Open-mindedness is about being open to changing your mind in light of new evidence. It’s about detaching from your beliefs and focusing on unbiased thinking void of self-interest. It’s about being open to constructive criticism and new ideas. People who are sceptical do all of this as well—they challenge ideas and they withhold judgment until sufficient evidence is provided—they are open to all possibilities until sufficient evidence is presented. Scepticism and open-mindedness go hand-in-hand, but they may not seem that way from the surface—not until they are adequately and comprehensively defined. Once described accordingly, it is hard not to equate both with critical thinking. Well, I’d be sceptical of it, anyway.


Dwyer, C.P. (2017). Critical thinking: Conceptual perspectives and practical guidelines. UK: Cambridge University Press.

Facione, P. A., Facione, N. C., & Giancarlo, C. A. (1997). Setting expectations for student learning: New directions for higher education. Millbrae: California Academic Press.

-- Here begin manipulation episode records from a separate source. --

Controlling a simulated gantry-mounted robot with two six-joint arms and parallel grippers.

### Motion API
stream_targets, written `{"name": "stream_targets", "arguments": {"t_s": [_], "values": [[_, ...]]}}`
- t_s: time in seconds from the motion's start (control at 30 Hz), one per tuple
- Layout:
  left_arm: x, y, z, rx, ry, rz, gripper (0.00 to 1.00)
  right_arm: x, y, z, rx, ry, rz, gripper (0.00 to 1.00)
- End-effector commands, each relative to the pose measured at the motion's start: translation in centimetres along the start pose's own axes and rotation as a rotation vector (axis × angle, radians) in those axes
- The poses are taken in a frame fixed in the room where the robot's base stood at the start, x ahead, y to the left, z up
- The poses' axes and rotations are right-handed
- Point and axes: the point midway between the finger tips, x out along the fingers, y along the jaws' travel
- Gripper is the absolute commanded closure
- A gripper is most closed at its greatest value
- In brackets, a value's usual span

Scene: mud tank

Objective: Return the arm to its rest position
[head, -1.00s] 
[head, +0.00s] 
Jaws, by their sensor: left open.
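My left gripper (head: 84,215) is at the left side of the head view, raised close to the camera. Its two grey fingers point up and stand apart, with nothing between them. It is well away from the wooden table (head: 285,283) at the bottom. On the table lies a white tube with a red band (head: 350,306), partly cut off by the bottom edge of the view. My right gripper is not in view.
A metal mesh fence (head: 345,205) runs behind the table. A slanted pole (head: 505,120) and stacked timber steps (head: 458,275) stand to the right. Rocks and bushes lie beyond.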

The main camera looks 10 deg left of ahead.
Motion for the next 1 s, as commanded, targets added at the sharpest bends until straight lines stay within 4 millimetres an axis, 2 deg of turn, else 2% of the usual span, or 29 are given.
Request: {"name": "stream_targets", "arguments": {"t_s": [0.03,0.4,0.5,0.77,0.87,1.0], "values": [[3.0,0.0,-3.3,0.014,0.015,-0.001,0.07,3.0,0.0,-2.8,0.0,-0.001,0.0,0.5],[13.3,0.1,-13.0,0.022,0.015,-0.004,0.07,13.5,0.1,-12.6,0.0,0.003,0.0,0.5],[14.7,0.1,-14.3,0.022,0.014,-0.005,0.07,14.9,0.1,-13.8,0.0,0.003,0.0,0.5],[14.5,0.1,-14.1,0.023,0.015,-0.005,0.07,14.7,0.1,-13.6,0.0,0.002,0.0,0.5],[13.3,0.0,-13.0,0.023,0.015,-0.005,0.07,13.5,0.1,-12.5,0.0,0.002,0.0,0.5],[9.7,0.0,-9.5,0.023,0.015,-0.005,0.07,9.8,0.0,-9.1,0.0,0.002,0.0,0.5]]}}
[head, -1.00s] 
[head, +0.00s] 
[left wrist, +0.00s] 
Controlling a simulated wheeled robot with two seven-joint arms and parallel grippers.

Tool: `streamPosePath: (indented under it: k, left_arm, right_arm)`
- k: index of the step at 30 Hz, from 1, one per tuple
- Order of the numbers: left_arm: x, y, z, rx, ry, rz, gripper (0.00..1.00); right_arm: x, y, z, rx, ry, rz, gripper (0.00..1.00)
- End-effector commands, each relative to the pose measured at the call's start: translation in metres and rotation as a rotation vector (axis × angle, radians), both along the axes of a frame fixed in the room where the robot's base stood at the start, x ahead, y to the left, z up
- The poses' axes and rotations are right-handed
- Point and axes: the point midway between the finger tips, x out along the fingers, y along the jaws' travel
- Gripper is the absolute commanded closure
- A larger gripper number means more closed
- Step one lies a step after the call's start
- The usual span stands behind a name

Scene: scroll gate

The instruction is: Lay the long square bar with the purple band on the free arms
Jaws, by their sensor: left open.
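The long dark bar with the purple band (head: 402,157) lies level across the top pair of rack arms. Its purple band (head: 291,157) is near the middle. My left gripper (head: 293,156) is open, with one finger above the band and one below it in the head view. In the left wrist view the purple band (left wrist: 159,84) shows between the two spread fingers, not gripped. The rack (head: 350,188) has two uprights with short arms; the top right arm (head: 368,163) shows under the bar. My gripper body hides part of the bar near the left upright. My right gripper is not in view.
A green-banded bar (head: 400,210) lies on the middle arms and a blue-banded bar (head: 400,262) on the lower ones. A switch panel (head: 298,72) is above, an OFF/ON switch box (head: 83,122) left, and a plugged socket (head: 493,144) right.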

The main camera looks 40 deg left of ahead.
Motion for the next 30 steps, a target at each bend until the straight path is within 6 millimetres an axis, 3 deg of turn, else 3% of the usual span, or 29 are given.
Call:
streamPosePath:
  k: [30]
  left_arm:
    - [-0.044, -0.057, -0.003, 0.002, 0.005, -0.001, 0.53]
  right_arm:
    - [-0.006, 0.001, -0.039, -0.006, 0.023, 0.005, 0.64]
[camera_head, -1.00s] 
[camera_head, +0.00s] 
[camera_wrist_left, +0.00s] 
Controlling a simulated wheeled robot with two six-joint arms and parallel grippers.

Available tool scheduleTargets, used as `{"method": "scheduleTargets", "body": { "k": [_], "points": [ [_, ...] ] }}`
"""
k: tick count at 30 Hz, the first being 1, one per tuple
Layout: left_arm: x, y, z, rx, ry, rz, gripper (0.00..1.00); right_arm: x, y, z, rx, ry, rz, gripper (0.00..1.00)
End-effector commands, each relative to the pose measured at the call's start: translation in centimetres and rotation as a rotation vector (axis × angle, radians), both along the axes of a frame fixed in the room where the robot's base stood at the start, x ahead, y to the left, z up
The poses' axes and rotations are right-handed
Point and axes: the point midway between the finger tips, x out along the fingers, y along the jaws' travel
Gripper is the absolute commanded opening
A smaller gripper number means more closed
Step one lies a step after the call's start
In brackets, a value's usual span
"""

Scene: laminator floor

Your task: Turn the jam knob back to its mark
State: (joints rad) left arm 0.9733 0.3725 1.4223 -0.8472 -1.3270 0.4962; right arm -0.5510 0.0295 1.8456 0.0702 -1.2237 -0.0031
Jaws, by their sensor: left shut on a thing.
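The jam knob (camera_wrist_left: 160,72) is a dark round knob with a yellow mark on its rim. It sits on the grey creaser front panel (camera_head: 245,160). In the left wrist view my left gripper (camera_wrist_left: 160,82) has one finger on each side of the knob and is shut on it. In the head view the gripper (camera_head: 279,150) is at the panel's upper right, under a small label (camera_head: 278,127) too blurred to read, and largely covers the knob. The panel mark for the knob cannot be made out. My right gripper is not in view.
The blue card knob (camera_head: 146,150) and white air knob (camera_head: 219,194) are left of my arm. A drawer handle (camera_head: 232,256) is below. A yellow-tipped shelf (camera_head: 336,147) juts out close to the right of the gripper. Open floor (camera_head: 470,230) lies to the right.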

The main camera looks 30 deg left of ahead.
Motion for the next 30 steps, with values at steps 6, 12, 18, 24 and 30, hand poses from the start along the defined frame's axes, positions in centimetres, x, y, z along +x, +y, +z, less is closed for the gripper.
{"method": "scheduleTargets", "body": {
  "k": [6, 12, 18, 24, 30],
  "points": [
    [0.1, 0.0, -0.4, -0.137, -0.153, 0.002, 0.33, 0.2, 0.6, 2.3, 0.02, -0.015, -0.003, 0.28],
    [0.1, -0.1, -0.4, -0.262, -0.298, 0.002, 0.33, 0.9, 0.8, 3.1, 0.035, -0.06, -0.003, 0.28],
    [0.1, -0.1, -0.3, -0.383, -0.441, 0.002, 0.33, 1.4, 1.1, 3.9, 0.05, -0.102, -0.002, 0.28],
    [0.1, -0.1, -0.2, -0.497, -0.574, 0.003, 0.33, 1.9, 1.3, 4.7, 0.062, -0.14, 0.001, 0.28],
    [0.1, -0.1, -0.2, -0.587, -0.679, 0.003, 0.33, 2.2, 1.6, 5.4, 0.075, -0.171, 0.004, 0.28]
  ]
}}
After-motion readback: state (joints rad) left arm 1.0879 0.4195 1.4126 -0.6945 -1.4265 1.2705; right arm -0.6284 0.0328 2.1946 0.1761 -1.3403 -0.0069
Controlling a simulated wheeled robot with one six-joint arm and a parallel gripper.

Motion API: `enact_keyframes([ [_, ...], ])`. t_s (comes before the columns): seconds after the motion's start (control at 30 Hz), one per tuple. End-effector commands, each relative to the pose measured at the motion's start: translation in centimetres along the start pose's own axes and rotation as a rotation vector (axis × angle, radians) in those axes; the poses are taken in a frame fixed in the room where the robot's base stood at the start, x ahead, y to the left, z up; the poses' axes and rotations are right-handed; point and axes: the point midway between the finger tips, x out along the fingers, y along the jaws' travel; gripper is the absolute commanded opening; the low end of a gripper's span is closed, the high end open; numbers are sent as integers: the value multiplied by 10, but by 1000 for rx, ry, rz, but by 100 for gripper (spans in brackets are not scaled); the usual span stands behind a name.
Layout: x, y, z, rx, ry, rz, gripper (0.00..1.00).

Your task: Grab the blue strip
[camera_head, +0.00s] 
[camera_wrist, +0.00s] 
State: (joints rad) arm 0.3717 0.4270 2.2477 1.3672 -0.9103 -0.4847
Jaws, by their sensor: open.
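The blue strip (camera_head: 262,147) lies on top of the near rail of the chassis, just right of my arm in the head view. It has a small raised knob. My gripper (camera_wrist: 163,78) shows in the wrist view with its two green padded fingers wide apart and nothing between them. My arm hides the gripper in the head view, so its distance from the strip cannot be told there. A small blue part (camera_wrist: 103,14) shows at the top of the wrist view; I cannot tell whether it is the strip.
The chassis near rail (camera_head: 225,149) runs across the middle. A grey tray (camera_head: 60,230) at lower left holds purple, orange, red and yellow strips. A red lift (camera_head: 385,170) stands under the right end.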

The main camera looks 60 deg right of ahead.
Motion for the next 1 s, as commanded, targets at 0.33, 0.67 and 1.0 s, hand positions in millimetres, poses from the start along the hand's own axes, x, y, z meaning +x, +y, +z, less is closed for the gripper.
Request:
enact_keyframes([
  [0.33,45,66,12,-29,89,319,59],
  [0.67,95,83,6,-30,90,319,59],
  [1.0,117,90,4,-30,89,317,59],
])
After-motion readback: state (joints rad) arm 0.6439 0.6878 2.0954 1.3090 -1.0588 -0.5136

Ku, K. Y. L. (2009). Assessing students’ critical thinking performance: Urging for measurements using multi-response format. Thinking Skills and Creativity, 4(1), 70–76.

Norris, S. P. (Ed.). (1992). The generalizability of critical thinking: Multiple perspectives on an educational ideal. New York: Teachers College Press.

Siegel, H. (1999). What (good) are thinking dispositions? Educational Theory, 49(2), 207–221.

Valenzuela, J., Nieto, A. M., & Saiz, C. (2011). Critical thinking motivational scale: A contribution to the study of relationship between critical thinking and motivation. Journal of Research in Educational Psychology, 9(2), 823–848.